Benjamin Walker wears clothes and almost no clothes with equal elan in American Psycho, the blood-spattered, label-obsessed musical that opened on Broadway tonight. Perhaps the star has a thing for blood; it was, after all, his gleefully free-form performance in Bloody Bloody Andrew Jackson that put him on the map. That comic-strip musical is Barney compared with the hematic horrors of the current enterprise.
American Psycho is based on the 1991 novel by Bret Easton Ellis and, later, the 2000 film starring Christian Bale in the title role of Patrick Bateman, a too-rich young man of the 1980s, a master of the universe with a taste for luxury goods, trendy restaurants and extreme carnage. The show opens vertically, with Walker in tighty whities emerging from a tanning booth, enumerating every action of his morning ablutions and the many accoutrements of his lavishly accessorized lifestyle, from the Alan Flusser suit to the Toshiba TV that has, of course, got picture-in-picture, the very latest in techno-gimcrackery.
Unlike Bale, who brought a scary chill to the role, Walker is more of a man-child, his ambition and his malice subdued by a vaguely goofy smile; in his CKs he recalls not so much Jack the Ripper as Tom Cruise in Risky Business (Cruise also makes an appearance in the show, in a hilariously mean elevator scene) — albeit a swoon-worthy specimen of preening self-regard.
When American Psycho was published, Easton Ellis was savaged by womens’ groups for writing what the National Organization for Women called a handbook for torturers and murderers of women. Although Bateman’s victims occasionally include men, most are the social X-rays who filter through his world, there primarily to provide sex, drugs and arm candy for excursions to the latest dining adventure. The author had a pretty good point in arguing that he had written satire, not testimony, and much of the world has come around to seeing American Psycho as a prescient alarm sounded about a culture drowning in stuff.
Nevertheless, the gleefully explicit manner in which Patrick dispatches his acquaintances is something other than say, the dime-novel shaves Sweeney Todd gives his victims or the sing-song lasciviousness with which Audrey II cries out “Feed me!” in Little Shop of Horrors. A clear plastic scrim hangs in the front of the stage at the Schoenfeld Theatre not only to protect the audience from blood spray but to enhance the effect. It’s one part shower scene from Psycho, one part Jackson Pollock.
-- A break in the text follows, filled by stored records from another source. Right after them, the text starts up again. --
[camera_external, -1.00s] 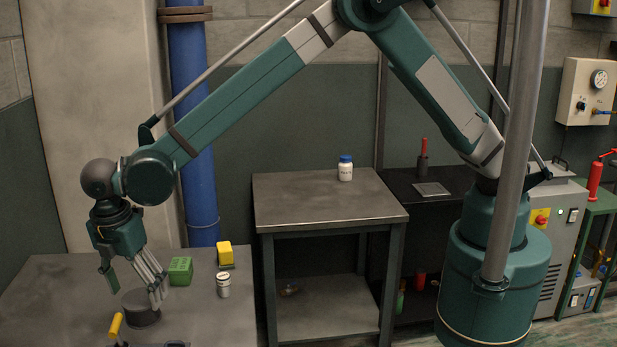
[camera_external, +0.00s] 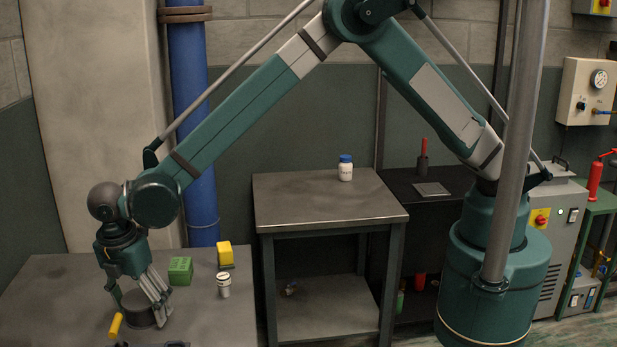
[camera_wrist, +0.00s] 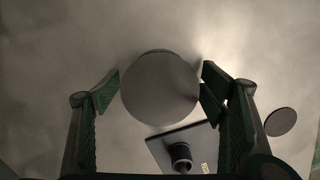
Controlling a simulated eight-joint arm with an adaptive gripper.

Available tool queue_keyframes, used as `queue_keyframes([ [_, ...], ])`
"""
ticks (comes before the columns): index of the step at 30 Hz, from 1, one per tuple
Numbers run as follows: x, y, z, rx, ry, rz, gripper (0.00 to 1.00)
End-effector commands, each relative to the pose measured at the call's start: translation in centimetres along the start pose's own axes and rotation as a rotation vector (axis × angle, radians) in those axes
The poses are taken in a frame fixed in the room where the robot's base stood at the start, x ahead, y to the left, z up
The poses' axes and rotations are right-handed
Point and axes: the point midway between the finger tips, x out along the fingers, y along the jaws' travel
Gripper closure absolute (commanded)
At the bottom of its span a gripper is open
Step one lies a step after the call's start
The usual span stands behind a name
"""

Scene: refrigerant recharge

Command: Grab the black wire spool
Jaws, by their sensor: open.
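The black wire spool (camera_external: 139,308) stands on the grey table at the lower left of the external view. In the wrist view the round grey top (camera_wrist: 160,88) between the fingers appears to be this spool. My gripper (camera_external: 141,303) is low over the table with its fingers on both sides of the spool. In the wrist view my gripper (camera_wrist: 158,90) is open, with a left finger near the round top and right fingers beside it. Whether any finger touches the spool cannot be told.
On the same table (camera_external: 50,290) are a green block (camera_external: 180,270), a yellow block (camera_external: 225,254), a white can (camera_external: 223,285) and a yellow-handled tool (camera_external: 115,326). A dark square piece with a round post (camera_wrist: 181,152) lies near the spool. A second bench (camera_external: 300,200) holds a white bottle (camera_external: 345,169).

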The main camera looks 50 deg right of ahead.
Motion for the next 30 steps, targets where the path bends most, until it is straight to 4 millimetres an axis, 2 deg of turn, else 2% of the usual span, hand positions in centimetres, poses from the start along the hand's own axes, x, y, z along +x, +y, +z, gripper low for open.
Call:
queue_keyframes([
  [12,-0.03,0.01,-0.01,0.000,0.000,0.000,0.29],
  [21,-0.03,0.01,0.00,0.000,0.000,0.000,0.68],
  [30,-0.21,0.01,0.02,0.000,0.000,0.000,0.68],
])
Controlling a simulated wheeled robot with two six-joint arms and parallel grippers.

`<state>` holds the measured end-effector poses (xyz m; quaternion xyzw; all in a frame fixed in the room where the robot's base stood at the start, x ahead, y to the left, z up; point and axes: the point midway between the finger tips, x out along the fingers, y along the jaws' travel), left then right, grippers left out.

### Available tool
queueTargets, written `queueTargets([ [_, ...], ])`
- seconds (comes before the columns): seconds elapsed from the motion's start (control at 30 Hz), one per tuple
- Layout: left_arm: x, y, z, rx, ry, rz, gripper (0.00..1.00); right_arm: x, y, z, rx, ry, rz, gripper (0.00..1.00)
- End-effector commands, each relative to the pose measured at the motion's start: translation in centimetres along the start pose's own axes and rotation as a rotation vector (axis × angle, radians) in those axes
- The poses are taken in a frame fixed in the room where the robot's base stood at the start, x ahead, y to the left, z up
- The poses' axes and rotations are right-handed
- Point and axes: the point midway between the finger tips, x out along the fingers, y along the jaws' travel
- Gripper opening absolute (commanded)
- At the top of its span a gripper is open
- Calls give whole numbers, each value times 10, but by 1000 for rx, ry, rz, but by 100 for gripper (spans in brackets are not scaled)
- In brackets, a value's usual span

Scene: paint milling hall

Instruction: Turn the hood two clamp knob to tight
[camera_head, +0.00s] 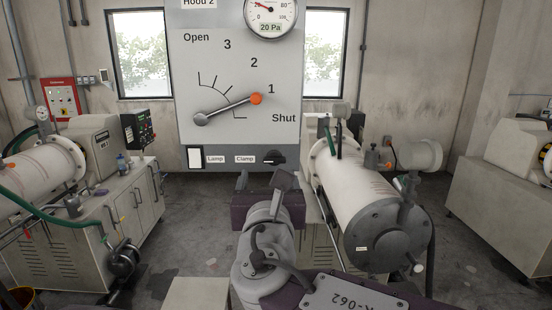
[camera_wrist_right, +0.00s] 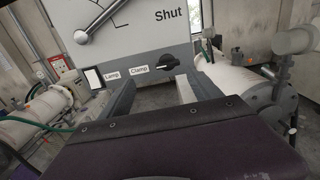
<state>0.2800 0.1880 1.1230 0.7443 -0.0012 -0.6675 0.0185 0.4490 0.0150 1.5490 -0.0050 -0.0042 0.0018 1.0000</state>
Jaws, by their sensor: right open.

The musical has an awkward book by Roberto Aguirre-Sacasa, best known as the man brought in to help salvage Spider-Man: Turn Off the Dark (no one could), and Duncan Sheik, who wrote the beautiful score for Spring Awakening and here delivers confident, well-crafted numbers whose titles — “Selling Out,” “You Are What You Wear,” “Killing Spree” for example –don’t require much explanation.
The director is Rupert Goold and the choreographer is Lynne Page; the dances are the most frightening thing about American Psycho, as the actors contort and distort themselves in jagged, angular paroxysms of stoned lust and raw hunger. I feared the sound of snapping limbs throughout.
They are all immersed in the ’80s Manhattan culture that seems to be making a comeback with a vengeance, as if we’ve finally become meta enough to enjoy it and be above it at the same time. Es Devlin’s set is nurse’s uniform white with an ice-blue chill from Justin Townshend’s lighting that reminded me of General Cinema multiplexes from the ’70s. It’s also very tacky, Patrick’s expensive equipment and videos looking like slapped-on Contact Paper facsimiles,
There may be a hipster audience for this, but I wasn’t buying it. I no more enjoyed the mass slaughter depicted on stage than I would seeing a dramatization of Jonathan Swift that included the actual consumption of children. Moreover, Aguirre-Sacasa and director Goold (and possibly Walker as well) have conspired to defang Patrick somewhat, embellishing his back story (the great Alice Ripley is wasted playing, among other roles, Bateman’s mom) and the possibility of redemption. The sum of these effects is to create a celebration of vapidity and inhumanity that is itself vapid and inhuman. Didn’t do much for me.